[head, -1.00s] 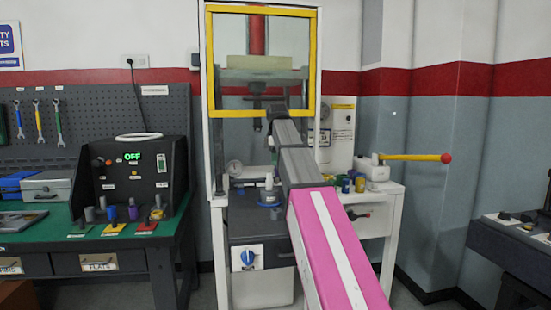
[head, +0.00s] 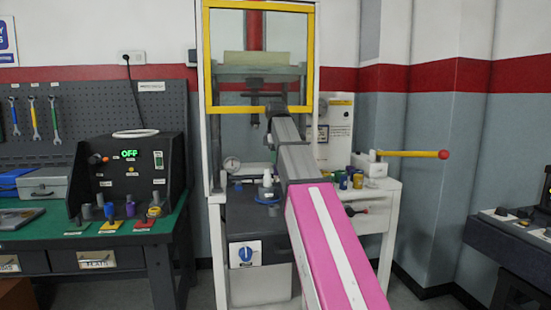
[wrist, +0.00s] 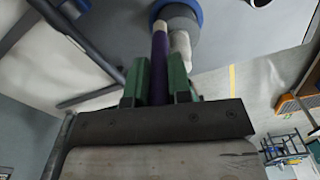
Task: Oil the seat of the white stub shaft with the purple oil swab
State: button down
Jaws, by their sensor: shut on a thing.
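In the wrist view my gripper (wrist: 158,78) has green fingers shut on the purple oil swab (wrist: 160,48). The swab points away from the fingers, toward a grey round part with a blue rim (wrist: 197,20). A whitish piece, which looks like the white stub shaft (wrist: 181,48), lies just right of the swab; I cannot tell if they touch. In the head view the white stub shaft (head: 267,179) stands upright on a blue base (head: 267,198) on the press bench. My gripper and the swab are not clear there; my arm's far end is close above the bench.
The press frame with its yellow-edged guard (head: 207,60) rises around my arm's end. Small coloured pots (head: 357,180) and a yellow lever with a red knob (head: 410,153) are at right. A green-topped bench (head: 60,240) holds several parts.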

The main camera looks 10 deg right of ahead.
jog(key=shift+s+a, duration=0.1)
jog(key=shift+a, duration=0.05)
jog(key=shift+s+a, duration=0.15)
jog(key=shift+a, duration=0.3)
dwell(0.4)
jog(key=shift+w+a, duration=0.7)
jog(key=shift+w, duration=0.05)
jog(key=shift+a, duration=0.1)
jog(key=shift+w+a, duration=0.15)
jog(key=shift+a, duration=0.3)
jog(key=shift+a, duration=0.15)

- - - - - - -

### [Problem to work on]
In the copy, include no pictures; restate the listing above exactly.

### [The solution]
[head, -1.00s] 
[head, +0.00s] 
[wrist, +0.00s] 
Task: Oil the seat of the white stub shaft with the purple oil swab
State: button down
Jaws, by their sensor: shut on a thing.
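In the wrist view my gripper (wrist: 158,78) has green fingers shut on the purple oil swab (wrist: 160,48). The swab points away from the fingers, toward a grey round part with a blue rim (wrist: 197,20). A whitish piece, which looks like the white stub shaft (wrist: 181,48), lies just right of the swab; I cannot tell if they touch. In the head view the white stub shaft (head: 267,179) stands upright on a blue base (head: 267,198) on the press bench. My gripper and the swab are not clear there; my arm's far end is close above the bench.
The press frame with its yellow-edged guard (head: 207,60) rises around my arm's end. Small coloured pots (head: 357,180) and a yellow lever with a red knob (head: 410,153) are at right. A green-topped bench (head: 60,240) holds several parts.

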The main camera looks 10 deg right of ahead.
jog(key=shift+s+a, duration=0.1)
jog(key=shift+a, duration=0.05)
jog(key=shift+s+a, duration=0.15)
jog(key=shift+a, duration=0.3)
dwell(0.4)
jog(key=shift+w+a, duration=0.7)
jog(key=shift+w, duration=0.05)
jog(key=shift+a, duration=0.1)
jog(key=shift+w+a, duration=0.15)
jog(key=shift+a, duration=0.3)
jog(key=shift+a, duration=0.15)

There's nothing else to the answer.